In the end, I guess this also boils down to me being a little over compensating to them for the game? I feel like my job as the gm is to ensure every player gets to do what they want within reason and present situations where they can all shine... In your game you say that being willfully stupid trumps mechanics, how do you do it without upsetting your players? What do you do? How can I as a gm continue to cater to the group without bending over backwards? I guess I am still unsure of where the line is, I have only been gming for a couple years now. I am generally a very nice person, and as gm I usually just allow it if it adds to the fun without breaking the game session, but I can also be quite the opposite if pushed, I am no idiot, I just don't want to have to be a **** if I can help it. How do you handle your players? What can I do better in the future?

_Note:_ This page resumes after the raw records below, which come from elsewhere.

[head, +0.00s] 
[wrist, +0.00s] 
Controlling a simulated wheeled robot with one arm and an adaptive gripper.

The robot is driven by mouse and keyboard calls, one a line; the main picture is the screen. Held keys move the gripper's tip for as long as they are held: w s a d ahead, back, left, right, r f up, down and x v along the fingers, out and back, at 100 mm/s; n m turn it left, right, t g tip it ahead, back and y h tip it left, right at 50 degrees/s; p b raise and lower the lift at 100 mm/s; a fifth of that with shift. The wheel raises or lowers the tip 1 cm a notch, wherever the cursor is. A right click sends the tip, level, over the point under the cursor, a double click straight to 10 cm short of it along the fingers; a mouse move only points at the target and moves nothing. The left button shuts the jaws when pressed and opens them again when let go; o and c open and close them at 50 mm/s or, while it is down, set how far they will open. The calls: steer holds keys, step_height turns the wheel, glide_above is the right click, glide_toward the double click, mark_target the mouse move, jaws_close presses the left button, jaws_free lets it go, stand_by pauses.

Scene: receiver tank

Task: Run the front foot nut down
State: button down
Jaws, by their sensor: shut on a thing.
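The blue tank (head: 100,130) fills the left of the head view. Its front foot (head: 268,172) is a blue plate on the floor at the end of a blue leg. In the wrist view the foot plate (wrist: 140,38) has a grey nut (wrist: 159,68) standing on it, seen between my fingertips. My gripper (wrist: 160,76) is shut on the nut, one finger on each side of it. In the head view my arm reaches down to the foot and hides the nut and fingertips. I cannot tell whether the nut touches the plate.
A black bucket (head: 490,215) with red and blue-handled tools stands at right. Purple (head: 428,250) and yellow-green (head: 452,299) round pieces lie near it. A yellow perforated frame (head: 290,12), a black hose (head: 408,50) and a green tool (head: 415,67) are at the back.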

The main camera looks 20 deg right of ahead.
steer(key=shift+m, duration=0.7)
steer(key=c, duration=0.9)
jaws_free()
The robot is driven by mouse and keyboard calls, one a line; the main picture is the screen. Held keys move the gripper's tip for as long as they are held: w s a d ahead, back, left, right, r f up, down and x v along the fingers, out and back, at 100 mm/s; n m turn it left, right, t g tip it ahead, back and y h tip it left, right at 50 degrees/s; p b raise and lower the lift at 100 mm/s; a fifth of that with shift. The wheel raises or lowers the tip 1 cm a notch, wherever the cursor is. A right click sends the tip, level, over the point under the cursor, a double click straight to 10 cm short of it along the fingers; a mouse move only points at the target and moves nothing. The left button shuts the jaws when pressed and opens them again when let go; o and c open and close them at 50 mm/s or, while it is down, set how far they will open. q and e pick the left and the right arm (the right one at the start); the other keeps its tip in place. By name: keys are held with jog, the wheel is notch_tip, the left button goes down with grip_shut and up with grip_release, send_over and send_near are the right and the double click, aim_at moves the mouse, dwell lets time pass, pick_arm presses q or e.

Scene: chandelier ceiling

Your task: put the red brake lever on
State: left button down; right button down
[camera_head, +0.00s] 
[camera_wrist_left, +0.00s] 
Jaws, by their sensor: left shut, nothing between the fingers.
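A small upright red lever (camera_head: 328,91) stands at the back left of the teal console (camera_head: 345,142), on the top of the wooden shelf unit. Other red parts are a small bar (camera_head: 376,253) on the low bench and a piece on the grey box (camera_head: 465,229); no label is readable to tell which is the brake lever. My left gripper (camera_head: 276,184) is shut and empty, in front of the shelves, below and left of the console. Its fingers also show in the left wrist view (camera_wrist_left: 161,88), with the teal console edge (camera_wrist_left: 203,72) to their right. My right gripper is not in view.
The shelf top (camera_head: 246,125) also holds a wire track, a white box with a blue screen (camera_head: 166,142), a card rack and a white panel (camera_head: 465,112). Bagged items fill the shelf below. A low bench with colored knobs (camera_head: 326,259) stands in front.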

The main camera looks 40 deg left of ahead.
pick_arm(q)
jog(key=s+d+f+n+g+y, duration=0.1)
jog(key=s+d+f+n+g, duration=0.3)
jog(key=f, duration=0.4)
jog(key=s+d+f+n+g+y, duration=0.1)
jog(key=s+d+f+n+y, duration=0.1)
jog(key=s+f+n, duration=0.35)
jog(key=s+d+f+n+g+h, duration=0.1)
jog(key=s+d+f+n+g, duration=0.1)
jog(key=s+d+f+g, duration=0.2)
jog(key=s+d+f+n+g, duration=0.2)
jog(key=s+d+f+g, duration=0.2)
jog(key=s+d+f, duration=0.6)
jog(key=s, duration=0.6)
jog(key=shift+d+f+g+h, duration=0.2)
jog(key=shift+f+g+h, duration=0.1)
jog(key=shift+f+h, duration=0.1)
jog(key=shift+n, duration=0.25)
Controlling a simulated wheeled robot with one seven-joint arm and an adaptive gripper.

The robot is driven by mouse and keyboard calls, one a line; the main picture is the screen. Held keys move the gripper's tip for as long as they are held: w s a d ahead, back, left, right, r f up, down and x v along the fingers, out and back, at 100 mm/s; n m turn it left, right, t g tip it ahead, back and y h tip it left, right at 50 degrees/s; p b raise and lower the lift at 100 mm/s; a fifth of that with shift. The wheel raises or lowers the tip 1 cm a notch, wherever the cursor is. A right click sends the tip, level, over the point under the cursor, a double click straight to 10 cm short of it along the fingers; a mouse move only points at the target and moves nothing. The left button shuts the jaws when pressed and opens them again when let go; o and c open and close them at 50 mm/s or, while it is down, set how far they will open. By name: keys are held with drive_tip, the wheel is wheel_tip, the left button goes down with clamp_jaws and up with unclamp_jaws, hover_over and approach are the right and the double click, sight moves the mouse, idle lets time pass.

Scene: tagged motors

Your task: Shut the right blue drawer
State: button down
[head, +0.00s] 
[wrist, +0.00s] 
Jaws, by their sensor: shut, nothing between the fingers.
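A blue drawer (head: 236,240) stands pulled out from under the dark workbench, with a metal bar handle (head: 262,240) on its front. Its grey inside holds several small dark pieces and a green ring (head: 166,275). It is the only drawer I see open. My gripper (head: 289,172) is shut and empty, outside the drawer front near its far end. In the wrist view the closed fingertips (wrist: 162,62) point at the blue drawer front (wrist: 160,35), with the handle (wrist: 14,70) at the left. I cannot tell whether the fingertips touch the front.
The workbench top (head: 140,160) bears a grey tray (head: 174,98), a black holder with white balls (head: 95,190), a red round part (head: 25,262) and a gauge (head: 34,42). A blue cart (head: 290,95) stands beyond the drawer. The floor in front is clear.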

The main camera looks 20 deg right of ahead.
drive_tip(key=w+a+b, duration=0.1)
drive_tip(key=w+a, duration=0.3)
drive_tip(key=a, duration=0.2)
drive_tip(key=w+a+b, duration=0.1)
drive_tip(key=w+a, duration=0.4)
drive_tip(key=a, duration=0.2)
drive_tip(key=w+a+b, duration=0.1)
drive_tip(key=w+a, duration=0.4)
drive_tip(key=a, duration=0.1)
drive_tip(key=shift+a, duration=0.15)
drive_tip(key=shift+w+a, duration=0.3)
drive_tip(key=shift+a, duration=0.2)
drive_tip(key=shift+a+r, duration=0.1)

Anti-droid weaponry, slicing attacks, and high degrees of pierce/breach will level the playing field really quickly.

Two groups of minions lead by rivals toting droid disablers will make him have a very bad day. Concussive means he loses his action, 12 base damage means his WT is being chipped away.

Another stupidly simple way of dealing with him is dropping him in a pit.

Just be creative and throw things at him for which he's not prepared. If he's that much of a combat monster, the enemies fighting him should be running away across terrain they know. Lead him into traps, towards vehicle-scale weapon emplacements, away from the objective. At this point in the game, he should have a (well deserved) reputation and those facing him should take that into account.

In the movies and TV shows, whenever Vader showed up, everyone ran. This guy is Vader to the enemies of the party and they should act accordingly.